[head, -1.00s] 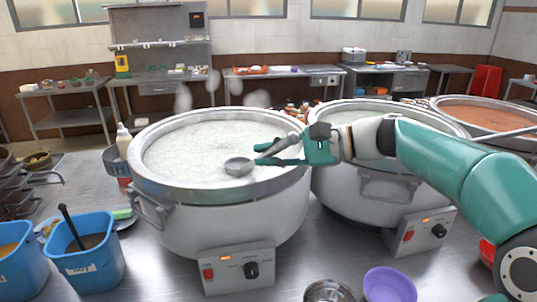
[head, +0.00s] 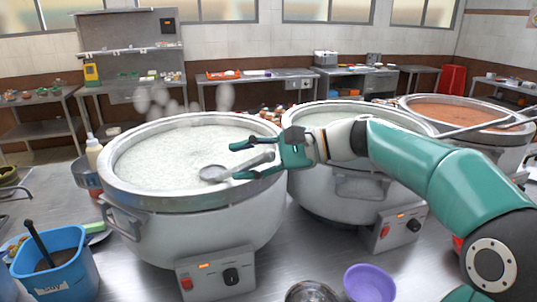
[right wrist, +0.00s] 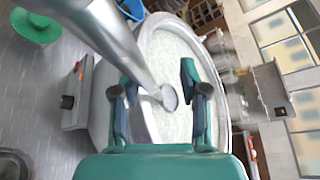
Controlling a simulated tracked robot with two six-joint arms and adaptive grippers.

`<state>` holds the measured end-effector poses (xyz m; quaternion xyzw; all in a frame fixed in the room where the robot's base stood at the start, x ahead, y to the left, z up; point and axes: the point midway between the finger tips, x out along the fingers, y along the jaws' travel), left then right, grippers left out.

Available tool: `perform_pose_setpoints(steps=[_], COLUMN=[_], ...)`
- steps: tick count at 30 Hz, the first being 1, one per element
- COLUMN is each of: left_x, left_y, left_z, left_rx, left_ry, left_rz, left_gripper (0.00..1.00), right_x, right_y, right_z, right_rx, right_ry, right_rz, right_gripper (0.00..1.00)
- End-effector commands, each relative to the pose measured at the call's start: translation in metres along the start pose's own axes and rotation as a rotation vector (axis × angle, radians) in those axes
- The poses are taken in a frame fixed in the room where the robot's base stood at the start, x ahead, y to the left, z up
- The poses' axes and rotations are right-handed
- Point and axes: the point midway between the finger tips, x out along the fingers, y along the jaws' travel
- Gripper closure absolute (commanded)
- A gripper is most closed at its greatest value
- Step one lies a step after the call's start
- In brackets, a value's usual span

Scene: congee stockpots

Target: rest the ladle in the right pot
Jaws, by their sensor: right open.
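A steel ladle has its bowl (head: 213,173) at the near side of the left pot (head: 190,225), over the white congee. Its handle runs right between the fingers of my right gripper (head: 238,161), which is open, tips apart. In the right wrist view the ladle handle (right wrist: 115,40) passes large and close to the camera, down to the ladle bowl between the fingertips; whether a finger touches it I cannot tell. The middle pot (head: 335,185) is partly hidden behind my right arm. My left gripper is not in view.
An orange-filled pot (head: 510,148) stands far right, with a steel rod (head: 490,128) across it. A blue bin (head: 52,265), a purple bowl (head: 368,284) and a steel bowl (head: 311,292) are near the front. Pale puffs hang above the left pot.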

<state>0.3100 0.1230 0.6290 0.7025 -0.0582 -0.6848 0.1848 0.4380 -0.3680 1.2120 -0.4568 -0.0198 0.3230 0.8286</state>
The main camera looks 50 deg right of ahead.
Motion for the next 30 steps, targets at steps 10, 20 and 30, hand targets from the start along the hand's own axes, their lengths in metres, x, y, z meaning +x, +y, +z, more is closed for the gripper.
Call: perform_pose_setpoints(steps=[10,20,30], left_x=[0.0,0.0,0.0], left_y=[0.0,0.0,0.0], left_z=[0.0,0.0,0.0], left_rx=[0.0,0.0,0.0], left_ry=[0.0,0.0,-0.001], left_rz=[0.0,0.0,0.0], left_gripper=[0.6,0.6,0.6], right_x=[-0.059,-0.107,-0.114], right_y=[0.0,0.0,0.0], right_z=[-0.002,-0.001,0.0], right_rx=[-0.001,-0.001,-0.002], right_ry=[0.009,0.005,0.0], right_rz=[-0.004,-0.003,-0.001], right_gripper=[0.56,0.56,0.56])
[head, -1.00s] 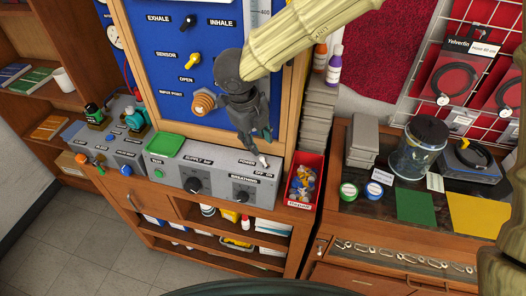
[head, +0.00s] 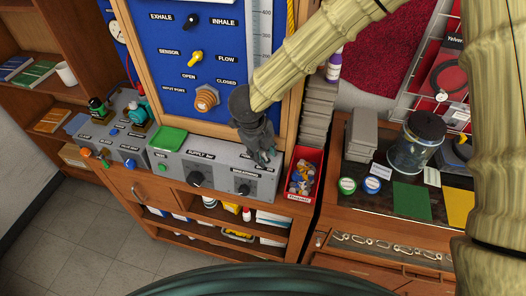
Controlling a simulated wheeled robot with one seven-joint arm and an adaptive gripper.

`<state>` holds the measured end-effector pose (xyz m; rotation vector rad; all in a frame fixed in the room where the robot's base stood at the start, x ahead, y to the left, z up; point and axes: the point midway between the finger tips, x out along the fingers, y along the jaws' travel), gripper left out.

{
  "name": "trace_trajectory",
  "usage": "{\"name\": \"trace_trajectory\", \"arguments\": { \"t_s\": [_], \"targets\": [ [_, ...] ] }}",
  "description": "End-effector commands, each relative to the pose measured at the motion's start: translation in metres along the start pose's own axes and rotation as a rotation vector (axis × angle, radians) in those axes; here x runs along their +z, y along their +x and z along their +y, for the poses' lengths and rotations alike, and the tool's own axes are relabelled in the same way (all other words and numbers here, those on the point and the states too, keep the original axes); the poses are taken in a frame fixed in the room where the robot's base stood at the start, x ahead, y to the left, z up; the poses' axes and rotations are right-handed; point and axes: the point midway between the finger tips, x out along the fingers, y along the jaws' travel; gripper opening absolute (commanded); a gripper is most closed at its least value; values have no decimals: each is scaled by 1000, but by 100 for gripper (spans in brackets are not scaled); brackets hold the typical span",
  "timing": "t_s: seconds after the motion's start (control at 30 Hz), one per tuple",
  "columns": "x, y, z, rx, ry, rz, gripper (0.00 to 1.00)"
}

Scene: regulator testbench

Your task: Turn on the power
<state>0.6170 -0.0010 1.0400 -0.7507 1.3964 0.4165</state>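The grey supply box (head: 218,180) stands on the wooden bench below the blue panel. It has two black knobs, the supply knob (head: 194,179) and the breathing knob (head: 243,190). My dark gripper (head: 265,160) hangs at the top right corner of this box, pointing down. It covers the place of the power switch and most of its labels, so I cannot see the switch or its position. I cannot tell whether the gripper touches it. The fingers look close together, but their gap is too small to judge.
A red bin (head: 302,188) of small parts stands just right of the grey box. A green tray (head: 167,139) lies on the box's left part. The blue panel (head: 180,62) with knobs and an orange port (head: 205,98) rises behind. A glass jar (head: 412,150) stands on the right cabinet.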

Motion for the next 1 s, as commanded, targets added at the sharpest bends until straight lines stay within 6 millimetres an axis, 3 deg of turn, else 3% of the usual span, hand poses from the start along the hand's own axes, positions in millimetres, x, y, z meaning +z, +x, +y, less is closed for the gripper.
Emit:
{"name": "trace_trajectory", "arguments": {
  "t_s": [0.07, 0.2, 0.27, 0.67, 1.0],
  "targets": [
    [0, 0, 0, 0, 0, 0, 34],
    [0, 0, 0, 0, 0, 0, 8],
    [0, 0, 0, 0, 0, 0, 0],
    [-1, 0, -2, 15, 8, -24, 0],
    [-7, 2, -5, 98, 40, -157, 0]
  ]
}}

━━━━━━

Go through the listing above and locate each line that holds the word "after". Copy those lines.

Exercise output:
- Step one lies a step after the call's start
  "timing": "t_s: seconds after the motion's start (control at 30 Hz), one per tuple",

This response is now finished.